3. Projection of Input Images into the Latent Space

In order to toonify given input images from real faces, we need to project them to it's latent vector representation using a variational autoencoder (VAE). This process is also known as StyleGAN Inversion.

GANs learn to generate outputs from random latent vectors that mimic the appearance of your input data, but not necessarily the exact samples of your input data. VAEs learn to encode your input samples into latent vectors, and then also learn to decode latent vectors back to it’s (mostly) original form.

This works best, if the input images are cropped and aligned similar to the cartoon faces dataset:

%cd /content/stylegan2-toonification/
!python align_image_data.py --images-source input --images-target input_aligned

Besides the standard projection techinque provided in Nvidias styelegan2 repository, there is an additional projection technique by Peter Baylies provided in the stylegan2-ada-pytorch repository. We use the latter, as it creates better results:

%cd /content/stylegan2-toonification/stylegan2-ada-pytorch/
!python pbaylies_projector.py \
        --outdir=/content/input \
        --target-image=/content/input/raw_00.png \
        --num-steps=500 \
        --save-video=False \
        --use-clip=False \
        --use-center=False \
        --network={ffhq_model}

The generated latent vector projected_w.npz is then used as input for our blended cartoon model cartoon_ffhq_blended_128.pkl:

%mkdir -p /content/output
!python generate.py \
        --outdir=/content/output \
        --projected-w=/content/input/projected_w.npz \
        --trunc=0.5 \
        --network={project}/blending/cartoon_ffhq_blended_128.pkl

4. Image-to-Image Translation GAN

As projection of real faces into latent space takes very long (a magnitude of minutes for a single image), we train an image-to-image translation GAN. Image-to-image translation is the task of taking images from one domain and transforming them so they have the style (or characteristics) of images from another domain.

Generation of an Image-Pair Dataset

In order to train an Image-to-Image Translation GAN, we need a large dataset of image pairs of real-faces and its related toonified-faces.
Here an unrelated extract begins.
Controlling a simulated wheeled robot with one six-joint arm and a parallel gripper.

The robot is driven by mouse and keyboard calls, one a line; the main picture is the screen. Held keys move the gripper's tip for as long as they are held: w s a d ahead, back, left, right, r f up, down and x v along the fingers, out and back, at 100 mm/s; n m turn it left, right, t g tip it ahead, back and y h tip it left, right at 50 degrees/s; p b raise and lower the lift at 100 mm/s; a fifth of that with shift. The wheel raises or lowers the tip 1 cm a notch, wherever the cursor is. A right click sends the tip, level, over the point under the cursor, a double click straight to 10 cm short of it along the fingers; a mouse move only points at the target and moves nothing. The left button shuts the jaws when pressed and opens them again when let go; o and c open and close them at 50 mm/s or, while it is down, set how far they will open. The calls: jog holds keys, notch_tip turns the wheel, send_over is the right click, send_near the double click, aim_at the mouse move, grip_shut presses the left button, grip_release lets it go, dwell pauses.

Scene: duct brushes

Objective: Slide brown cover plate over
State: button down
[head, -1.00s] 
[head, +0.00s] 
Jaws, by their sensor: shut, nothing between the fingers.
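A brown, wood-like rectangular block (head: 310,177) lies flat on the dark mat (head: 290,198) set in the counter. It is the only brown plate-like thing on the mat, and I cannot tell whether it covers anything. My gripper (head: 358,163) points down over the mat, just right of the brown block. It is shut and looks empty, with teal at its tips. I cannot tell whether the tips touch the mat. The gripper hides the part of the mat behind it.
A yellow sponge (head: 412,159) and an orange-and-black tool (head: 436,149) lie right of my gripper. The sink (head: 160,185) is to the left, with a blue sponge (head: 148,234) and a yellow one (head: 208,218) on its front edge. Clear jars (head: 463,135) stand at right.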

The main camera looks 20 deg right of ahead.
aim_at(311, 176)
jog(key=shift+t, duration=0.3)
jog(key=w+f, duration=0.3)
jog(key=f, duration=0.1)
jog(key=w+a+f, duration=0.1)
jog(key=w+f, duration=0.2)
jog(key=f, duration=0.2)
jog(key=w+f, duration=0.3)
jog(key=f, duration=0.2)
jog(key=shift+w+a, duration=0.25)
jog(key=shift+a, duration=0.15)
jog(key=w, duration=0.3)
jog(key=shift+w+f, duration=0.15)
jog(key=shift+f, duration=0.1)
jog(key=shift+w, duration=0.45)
We use the projection script stylegan2-ada-pytorch/pbaylies_projector.py and our custom cartoon_ffhq_blended_128.pkl model to create cartoon-faces from a given aligned real-faces dataset of 3000 images minimum (see step 3.).

If no data of real faces is available, use the StyleGAN2 FFHQ model to generate images of random "real" faces.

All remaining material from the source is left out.